Dataset excerpt
──────────────────────────────

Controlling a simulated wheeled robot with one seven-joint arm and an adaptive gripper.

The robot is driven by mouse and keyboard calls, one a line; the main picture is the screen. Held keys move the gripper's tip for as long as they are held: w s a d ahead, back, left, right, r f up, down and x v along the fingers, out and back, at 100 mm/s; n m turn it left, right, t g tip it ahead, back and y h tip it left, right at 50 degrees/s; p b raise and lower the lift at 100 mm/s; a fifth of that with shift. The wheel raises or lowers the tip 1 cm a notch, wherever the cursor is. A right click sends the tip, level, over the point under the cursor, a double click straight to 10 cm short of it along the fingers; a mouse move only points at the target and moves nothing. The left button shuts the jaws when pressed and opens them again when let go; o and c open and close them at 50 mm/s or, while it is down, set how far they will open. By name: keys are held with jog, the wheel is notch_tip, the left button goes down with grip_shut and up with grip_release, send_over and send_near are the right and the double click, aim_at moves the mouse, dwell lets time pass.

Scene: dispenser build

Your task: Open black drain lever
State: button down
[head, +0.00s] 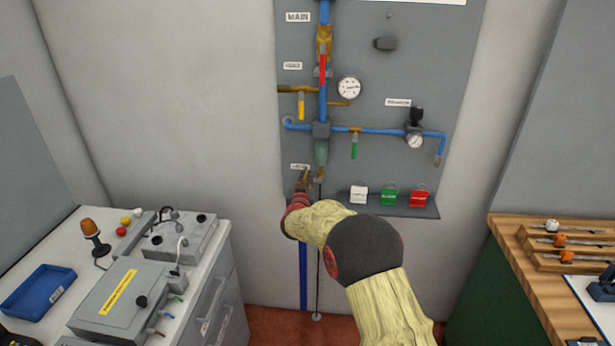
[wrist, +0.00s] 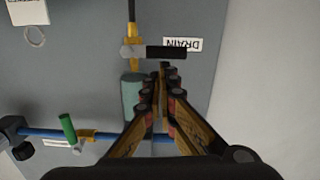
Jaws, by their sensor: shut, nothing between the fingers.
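The black drain lever (wrist: 166,52) lies crosswise to the pipe, its grip pointing right in the wrist view. Its silver end sits on a brass valve (wrist: 132,34) below the teal cylinder (wrist: 133,97). The DRAIN label (wrist: 182,44) is beside it and appears upside down. My gripper (wrist: 166,74) is shut and empty, its fingertips close to the grip of the lever. I cannot tell whether they touch it. In the head view my gripper (head: 304,178) is just under the drain label (head: 300,167), and the lever cannot be made out clearly there.
The grey panel (head: 375,75) carries blue pipes, a yellow lever (head: 301,105), a red lever (head: 323,68), a green lever (head: 354,147) and a round gauge (head: 349,88). A shelf (head: 400,210) with coloured tags is to the right. Benches stand at both sides.

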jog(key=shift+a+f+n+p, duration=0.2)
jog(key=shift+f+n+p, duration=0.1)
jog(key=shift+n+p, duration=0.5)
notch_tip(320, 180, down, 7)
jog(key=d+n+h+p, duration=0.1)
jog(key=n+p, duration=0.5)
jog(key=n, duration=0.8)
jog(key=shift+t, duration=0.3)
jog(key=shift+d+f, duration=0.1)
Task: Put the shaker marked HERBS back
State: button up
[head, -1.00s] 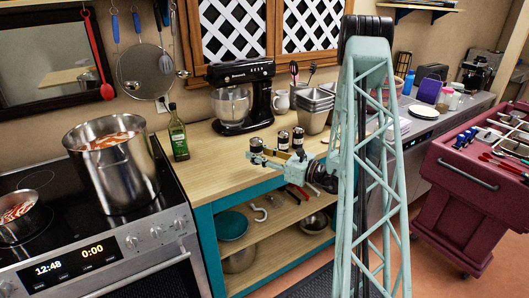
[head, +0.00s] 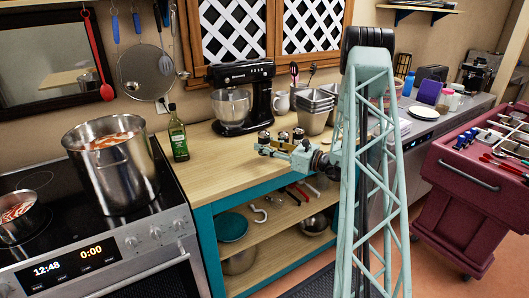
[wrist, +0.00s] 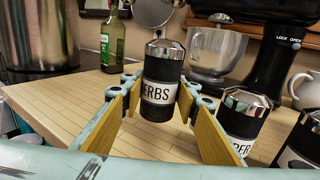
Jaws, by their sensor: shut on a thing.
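The shaker marked HERBS (wrist: 162,70) has a black body, a shiny metal cap and a white label reading "ERBS" in the wrist view. It is upright between the yellow-padded fingers of my gripper (wrist: 158,104), which is shut on it. In the head view my gripper (head: 266,149) is over the wooden counter, with the HERBS shaker's cap (head: 264,135) showing at its tip and the lower body hidden. A second shaker (wrist: 240,121), its label ending in "PER", stands right of the fingers. A third shaker (wrist: 304,140) is cut off at the right edge, its label unreadable.
The stand mixer (head: 242,92) stands behind the shakers. The metal containers (head: 316,108) and white jug (head: 281,101) are behind right. The green bottle (head: 178,135) stands back left, by the stove with the large pot (head: 120,170). The counter's front left is clear.

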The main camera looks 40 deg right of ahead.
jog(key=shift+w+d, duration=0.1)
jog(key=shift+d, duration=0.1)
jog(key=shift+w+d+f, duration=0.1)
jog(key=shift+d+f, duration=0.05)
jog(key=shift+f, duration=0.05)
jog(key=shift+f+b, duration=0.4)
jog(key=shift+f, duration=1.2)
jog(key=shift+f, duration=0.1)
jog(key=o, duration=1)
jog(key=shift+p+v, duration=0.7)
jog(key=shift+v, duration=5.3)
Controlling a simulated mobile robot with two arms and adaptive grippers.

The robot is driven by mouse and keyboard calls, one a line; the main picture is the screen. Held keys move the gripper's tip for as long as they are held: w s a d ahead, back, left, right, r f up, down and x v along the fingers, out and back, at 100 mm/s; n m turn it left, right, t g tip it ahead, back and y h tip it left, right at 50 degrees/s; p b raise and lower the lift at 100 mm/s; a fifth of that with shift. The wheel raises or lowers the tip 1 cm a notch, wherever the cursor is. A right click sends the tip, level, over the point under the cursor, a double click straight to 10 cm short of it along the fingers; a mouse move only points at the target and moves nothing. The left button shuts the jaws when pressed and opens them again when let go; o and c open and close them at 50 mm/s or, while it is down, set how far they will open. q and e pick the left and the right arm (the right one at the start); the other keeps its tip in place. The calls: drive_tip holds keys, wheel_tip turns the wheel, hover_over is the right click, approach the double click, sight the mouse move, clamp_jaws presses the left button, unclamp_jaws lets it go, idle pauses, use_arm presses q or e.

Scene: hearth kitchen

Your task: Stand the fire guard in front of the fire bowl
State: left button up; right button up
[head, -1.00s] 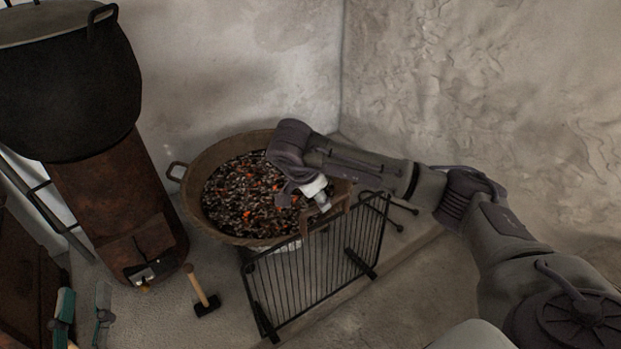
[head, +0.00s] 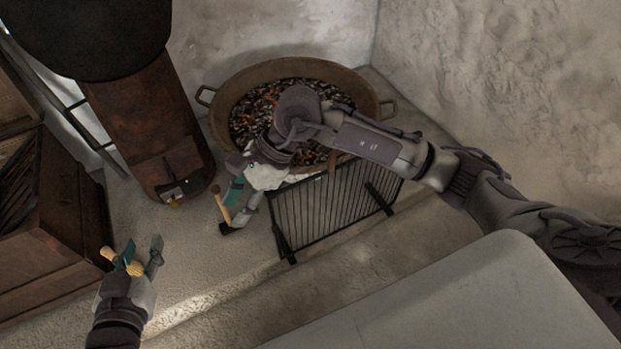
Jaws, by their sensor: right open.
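The fire guard (head: 332,205), a black barred screen, stands upright on its feet on the floor, in front of the fire bowl and partly overlapping it in the picture. The fire bowl (head: 262,72), a wide brown pan with glowing coals, sits by the wall corner. My right arm reaches over the guard and hides part of the bowl. My left gripper (head: 142,254) is low at the left, fingers apart, away from the guard.
A rusty stove (head: 148,128) with a black pot (head: 95,40) stands left of the bowl. Wooden furniture (head: 62,215) fills the far left. Floor in front is clear.

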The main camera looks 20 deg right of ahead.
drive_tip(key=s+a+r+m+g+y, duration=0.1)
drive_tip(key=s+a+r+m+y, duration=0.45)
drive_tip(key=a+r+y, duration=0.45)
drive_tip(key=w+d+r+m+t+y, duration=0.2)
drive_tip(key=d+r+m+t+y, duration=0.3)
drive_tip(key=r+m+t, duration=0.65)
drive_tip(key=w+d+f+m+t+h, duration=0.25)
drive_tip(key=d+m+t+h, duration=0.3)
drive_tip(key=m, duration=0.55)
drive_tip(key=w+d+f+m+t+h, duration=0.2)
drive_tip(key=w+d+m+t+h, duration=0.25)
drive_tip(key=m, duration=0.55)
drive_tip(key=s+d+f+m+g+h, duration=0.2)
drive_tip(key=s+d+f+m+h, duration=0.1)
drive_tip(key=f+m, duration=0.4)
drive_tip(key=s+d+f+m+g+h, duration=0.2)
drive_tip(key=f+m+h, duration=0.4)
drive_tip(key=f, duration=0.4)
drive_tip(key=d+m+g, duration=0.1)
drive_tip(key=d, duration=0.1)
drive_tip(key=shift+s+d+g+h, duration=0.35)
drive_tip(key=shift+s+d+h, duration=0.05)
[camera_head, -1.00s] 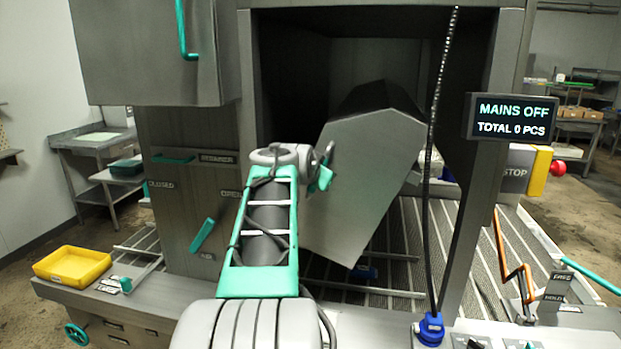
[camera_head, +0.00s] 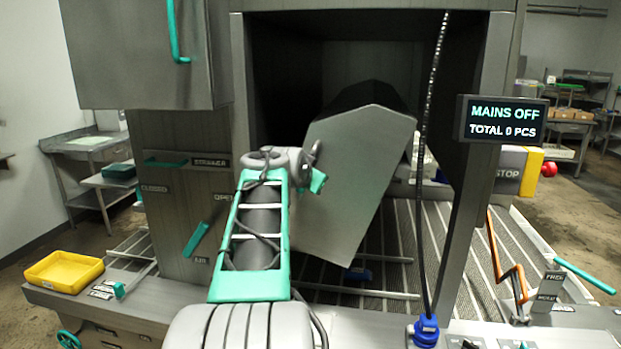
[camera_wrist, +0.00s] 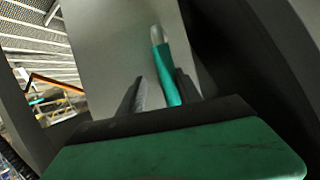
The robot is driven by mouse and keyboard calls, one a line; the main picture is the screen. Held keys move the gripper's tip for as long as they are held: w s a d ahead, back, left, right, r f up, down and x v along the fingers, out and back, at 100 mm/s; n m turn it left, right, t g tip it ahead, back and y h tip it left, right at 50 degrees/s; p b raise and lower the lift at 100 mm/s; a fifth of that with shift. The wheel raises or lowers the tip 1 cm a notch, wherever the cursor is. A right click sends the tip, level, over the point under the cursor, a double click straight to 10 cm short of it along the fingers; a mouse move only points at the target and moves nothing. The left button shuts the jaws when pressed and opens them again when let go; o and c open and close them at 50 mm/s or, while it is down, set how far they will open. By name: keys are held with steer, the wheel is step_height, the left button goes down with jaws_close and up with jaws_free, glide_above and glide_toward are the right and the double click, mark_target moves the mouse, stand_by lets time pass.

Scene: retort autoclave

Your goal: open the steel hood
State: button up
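The steel hood (camera_head: 345,185) is a grey box with a many-sided end face. It hangs tilted in the dark opening of the machine. Its end face also fills the upper middle of the wrist view (camera_wrist: 115,45). A green handle (camera_wrist: 168,65) stands out from that face, and part of it shows in the head view (camera_head: 318,181). In the wrist view my gripper (camera_wrist: 160,85) has its two dark fingers apart, one on each side of the handle. A gap shows on the left side of the handle. In the head view the fingertips are largely hidden behind my wrist.
A slatted conveyor bed (camera_head: 400,240) lies under the hood. A dark cable (camera_head: 430,150) hangs in front of the opening, right of the hood. A display (camera_head: 503,120) reads MAINS OFF. A yellow tray (camera_head: 63,271) sits at the left. An orange lever (camera_head: 515,275) stands at the right.

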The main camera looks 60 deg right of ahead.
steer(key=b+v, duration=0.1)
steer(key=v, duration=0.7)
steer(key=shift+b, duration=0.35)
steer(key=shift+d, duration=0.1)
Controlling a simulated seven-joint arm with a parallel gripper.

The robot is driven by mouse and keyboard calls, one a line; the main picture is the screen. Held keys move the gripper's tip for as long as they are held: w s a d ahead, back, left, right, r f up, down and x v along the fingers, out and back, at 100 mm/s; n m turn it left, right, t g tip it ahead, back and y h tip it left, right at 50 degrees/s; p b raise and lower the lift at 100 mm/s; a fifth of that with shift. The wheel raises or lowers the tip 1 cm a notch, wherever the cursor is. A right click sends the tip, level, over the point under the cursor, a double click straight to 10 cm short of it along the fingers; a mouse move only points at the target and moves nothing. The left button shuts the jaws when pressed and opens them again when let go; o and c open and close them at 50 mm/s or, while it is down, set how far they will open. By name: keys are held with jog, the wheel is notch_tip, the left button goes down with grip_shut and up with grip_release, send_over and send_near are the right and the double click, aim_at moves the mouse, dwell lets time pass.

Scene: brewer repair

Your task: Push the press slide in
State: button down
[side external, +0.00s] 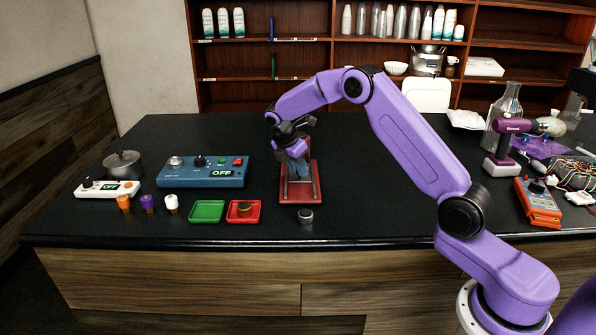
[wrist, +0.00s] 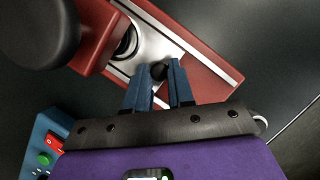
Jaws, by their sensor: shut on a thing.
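The press (side external: 301,196) has a red base and stands on the black bench, left of centre in the side view; my wrist hides part of it. In the wrist view its red base (wrist: 213,83) carries a silver slide (wrist: 176,47) with a small black knob (wrist: 159,70). A round dark opening shows at the slide's inner end, beside the red body. My gripper (wrist: 160,80) points down over the press, its blue fingers on either side of the knob, shut on it. In the side view my gripper (side external: 298,168) hides the slide.
A dark round piece (side external: 306,215) stands in front of the press. The bench right of the press is clear up to my arm.

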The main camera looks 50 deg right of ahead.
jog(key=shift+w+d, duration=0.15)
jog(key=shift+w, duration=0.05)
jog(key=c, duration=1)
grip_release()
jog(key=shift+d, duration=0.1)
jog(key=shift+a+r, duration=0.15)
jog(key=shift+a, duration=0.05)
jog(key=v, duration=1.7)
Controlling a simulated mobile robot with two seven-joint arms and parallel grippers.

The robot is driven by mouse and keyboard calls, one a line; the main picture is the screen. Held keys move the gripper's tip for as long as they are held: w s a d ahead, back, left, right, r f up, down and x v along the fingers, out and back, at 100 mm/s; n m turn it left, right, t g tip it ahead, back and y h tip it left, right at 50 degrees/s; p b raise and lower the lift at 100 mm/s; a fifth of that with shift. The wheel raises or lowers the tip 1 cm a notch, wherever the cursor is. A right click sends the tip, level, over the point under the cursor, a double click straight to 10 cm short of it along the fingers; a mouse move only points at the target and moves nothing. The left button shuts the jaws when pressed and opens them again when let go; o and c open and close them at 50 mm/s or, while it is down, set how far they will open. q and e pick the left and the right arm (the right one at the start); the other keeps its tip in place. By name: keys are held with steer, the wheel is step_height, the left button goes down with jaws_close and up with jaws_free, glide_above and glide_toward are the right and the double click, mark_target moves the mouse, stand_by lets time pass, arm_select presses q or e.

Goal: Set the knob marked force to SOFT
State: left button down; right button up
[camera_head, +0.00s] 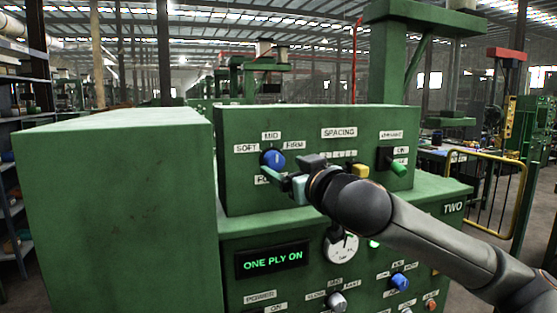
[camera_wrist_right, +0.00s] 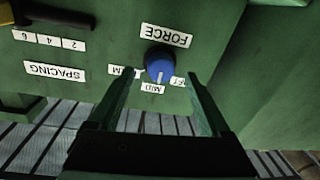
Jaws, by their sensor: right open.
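The force knob is a round blue knob (camera_head: 272,158) on the green upper panel. Labels SOFT (camera_head: 246,148), MID (camera_head: 271,136) and FIRM (camera_head: 294,145) surround it; the FORCE label below is partly hidden by my gripper. The right wrist view shows the knob (camera_wrist_right: 160,64) upside down, with a pale mark that appears to point at MID (camera_wrist_right: 152,88). My right gripper (camera_head: 283,181) is open just in front of and below the knob. In the wrist view the knob appears between its fingertips (camera_wrist_right: 160,76); contact cannot be told. My left gripper is not in view.
A SPACING slider with a yellow handle (camera_head: 360,171) and a green-handled lever (camera_head: 398,169) are to the right. A display (camera_head: 272,261) reads ONE PLY ON. A large green housing (camera_head: 115,205) juts out at left, and a ledge (camera_head: 440,190) runs below the panel.

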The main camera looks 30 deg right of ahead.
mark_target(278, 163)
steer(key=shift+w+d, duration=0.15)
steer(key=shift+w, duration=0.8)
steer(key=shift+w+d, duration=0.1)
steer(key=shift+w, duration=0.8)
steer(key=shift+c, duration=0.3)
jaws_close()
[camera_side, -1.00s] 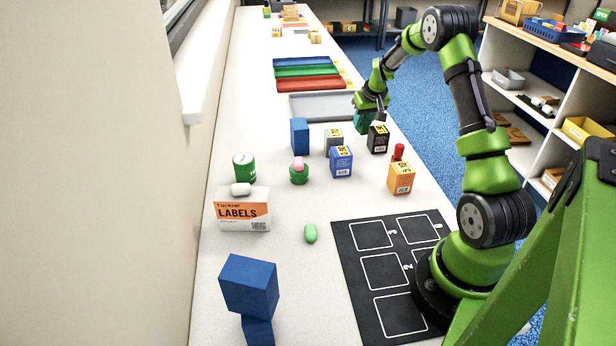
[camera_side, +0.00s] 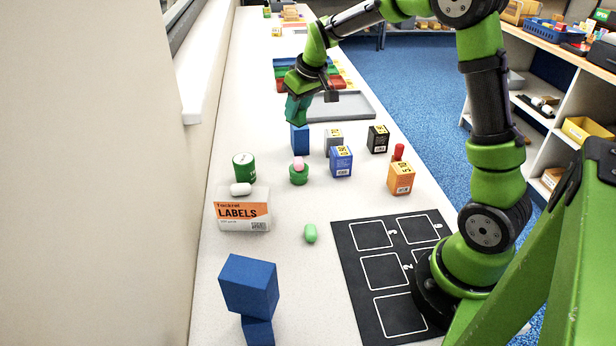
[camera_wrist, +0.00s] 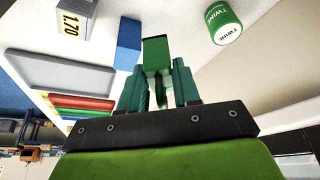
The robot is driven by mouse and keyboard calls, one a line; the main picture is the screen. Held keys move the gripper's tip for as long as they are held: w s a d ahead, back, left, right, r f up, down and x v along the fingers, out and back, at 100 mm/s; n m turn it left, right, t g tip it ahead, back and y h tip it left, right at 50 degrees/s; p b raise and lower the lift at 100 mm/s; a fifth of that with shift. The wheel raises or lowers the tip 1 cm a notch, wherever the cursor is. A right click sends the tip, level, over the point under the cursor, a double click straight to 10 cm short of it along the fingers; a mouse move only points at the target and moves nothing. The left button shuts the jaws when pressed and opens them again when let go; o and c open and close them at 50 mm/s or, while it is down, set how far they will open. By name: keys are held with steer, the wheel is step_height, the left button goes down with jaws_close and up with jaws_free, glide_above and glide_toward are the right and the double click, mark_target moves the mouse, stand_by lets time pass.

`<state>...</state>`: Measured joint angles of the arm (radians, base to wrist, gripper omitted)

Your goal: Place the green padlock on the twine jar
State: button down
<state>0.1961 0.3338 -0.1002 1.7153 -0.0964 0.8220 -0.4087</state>
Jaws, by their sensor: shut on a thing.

──────────────────────────────

The exercise
Give the number of lines in the entries above that include the string "adaptive". No other output is expected.

The result
2